## WRITTEN EXERCISE
Extract each line from the entries below that has the string "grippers" in it.
── GIVEN RECORDS ──
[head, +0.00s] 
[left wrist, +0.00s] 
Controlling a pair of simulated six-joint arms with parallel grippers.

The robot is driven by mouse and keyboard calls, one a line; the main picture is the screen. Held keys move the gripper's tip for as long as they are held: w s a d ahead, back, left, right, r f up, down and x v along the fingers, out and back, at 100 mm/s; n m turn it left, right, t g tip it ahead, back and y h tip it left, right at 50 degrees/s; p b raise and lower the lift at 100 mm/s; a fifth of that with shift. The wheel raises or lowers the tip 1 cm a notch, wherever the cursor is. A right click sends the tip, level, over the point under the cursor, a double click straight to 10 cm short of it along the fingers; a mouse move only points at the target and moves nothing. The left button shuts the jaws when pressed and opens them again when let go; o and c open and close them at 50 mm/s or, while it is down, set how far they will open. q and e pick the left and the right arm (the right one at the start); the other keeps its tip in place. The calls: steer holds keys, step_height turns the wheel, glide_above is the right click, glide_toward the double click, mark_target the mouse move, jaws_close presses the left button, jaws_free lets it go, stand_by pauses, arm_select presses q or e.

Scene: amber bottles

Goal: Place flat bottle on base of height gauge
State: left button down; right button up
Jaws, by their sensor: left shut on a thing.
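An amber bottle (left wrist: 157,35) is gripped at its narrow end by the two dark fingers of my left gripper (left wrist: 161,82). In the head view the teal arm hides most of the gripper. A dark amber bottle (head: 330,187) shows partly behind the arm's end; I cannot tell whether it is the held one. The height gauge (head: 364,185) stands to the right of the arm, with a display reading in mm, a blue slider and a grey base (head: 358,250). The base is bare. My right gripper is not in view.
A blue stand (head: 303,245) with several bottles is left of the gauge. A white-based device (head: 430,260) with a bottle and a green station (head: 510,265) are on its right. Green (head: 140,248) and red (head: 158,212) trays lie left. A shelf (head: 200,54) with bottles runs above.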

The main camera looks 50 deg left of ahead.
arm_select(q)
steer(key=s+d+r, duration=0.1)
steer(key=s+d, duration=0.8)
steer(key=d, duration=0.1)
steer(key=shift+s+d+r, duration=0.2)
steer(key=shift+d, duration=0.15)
───
── GIVEN RECORDS ──
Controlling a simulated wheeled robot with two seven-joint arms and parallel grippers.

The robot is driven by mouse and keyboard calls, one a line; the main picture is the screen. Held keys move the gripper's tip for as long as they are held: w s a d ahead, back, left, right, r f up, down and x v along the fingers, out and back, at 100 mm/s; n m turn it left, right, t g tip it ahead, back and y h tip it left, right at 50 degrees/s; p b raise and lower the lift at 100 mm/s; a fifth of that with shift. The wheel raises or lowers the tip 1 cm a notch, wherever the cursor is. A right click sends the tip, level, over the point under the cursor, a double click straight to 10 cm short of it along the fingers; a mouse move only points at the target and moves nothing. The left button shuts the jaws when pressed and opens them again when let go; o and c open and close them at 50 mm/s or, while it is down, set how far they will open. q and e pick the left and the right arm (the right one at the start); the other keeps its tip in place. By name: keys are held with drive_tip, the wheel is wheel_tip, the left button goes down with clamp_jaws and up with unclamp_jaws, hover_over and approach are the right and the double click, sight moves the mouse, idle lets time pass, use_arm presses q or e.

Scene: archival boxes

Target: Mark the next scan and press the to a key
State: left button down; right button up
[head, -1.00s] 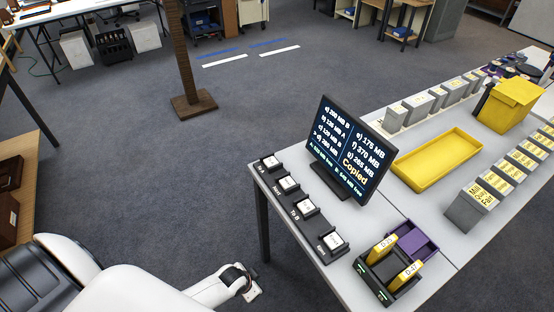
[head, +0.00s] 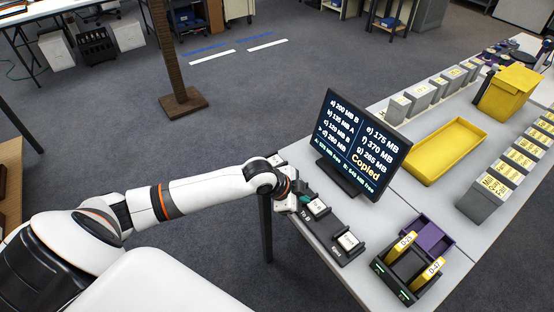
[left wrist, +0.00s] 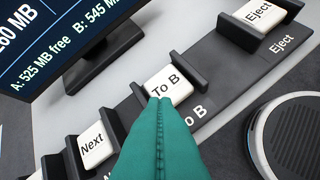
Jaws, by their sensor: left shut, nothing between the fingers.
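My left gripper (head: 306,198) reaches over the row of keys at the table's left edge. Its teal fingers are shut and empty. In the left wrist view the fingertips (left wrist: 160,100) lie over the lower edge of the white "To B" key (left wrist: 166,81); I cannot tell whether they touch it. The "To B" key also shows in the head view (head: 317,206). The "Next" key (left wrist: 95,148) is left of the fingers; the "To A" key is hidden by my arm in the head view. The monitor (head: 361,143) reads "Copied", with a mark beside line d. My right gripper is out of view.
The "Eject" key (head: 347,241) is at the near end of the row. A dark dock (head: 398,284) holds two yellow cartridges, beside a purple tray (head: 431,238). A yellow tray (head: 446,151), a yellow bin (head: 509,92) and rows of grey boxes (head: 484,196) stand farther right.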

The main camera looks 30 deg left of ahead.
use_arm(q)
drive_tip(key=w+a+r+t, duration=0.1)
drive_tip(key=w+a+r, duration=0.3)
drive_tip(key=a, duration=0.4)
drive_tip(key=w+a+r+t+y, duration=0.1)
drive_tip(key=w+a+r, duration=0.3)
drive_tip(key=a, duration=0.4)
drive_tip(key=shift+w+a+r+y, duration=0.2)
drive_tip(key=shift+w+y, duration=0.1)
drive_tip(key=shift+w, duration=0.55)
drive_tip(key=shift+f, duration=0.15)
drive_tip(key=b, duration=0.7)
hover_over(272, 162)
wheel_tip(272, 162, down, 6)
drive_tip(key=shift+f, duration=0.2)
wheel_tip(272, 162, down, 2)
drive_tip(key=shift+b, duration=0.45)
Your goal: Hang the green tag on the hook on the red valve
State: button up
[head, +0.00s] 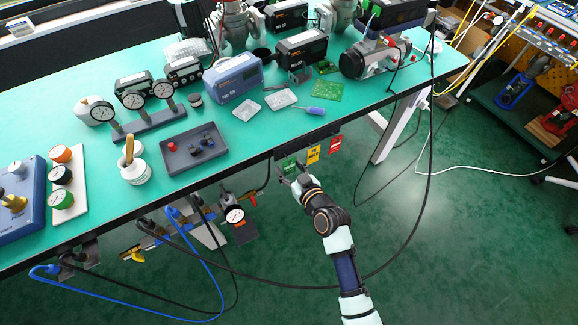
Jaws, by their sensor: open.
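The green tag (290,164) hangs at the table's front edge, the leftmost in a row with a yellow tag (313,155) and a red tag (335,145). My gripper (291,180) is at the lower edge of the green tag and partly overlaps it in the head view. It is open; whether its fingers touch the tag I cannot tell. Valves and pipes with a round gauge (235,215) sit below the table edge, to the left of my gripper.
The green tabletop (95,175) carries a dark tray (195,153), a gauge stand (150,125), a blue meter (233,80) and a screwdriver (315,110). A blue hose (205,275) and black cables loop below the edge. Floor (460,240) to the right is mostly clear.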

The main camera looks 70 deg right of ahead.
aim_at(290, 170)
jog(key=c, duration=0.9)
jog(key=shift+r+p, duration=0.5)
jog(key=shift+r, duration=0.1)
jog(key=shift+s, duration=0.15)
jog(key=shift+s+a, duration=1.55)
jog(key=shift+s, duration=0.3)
───
## TASK RESPONSE
Controlling a pair of simulated six-joint arms with parallel grippers.
Controlling a simulated wheeled robot with two seven-joint arms and parallel grippers.

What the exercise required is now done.